- **GIVEN EXERCISE**
Keep to the lines between the one holding "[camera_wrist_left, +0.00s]" and the one holding "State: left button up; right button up", inclusive, and write them out exactly.

- **GIVEN MATERIAL**
>>>
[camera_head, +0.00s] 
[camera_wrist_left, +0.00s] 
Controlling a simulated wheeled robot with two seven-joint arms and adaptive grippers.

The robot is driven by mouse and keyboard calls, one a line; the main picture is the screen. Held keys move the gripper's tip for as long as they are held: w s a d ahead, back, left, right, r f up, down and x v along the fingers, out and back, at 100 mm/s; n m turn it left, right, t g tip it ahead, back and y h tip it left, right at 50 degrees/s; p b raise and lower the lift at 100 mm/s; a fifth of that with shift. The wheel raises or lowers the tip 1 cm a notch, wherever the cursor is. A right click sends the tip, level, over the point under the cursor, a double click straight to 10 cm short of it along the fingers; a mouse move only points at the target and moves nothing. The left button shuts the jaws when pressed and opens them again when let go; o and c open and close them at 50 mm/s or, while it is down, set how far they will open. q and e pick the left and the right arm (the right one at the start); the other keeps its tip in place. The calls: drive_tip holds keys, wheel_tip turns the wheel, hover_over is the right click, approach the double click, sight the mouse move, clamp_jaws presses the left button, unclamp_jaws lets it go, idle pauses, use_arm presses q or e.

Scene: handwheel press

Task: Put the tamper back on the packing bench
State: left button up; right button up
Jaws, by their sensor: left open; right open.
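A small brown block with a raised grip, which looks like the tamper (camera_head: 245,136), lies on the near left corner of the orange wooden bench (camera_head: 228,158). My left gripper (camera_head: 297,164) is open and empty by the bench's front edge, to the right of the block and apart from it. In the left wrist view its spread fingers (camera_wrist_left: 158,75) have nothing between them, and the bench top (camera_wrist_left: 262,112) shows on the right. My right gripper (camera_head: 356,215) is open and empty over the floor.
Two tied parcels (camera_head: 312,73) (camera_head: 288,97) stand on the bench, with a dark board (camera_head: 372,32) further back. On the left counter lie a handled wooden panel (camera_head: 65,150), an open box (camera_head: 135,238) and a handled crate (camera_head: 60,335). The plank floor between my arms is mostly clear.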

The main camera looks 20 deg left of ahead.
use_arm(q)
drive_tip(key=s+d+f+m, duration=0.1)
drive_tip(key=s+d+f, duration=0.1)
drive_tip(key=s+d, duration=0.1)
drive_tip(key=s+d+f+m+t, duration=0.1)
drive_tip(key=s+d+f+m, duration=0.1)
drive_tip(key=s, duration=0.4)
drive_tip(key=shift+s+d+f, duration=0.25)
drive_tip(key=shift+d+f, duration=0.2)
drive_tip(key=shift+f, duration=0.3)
<<<
- **REPLY TO THE TASK**
[camera_wrist_left, +0.00s] 
Controlling a simulated wheeled robot with two seven-joint arms and adaptive grippers.

The robot is driven by mouse and keyboard calls, one a line; the main picture is the screen. Held keys move the gripper's tip for as long as they are held: w s a d ahead, back, left, right, r f up, down and x v along the fingers, out and back, at 100 mm/s; n m turn it left, right, t g tip it ahead, back and y h tip it left, right at 50 degrees/s; p b raise and lower the lift at 100 mm/s; a fifth of that with shift. The wheel raises or lowers the tip 1 cm a notch, wherever the cursor is. A right click sends the tip, level, over the point under the cursor, a double click straight to 10 cm short of it along the fingers; a mouse move only points at the target and moves nothing. The left button shuts the jaws when pressed and opens them again when let go; o and c open and close them at 50 mm/s or, while it is down, set how far they will open. q and e pick the left and the right arm (the right one at the start); the other keeps its tip in place. The calls: drive_tip holds keys, wheel_tip turns the wheel, hover_over is the right click, approach the double click, sight the mouse move, clamp_jaws presses the left button, unclamp_jaws lets it go, idle pauses, use_arm presses q or e.

Scene: handwheel press

Task: Put the tamper back on the packing bench
State: left button up; right button up

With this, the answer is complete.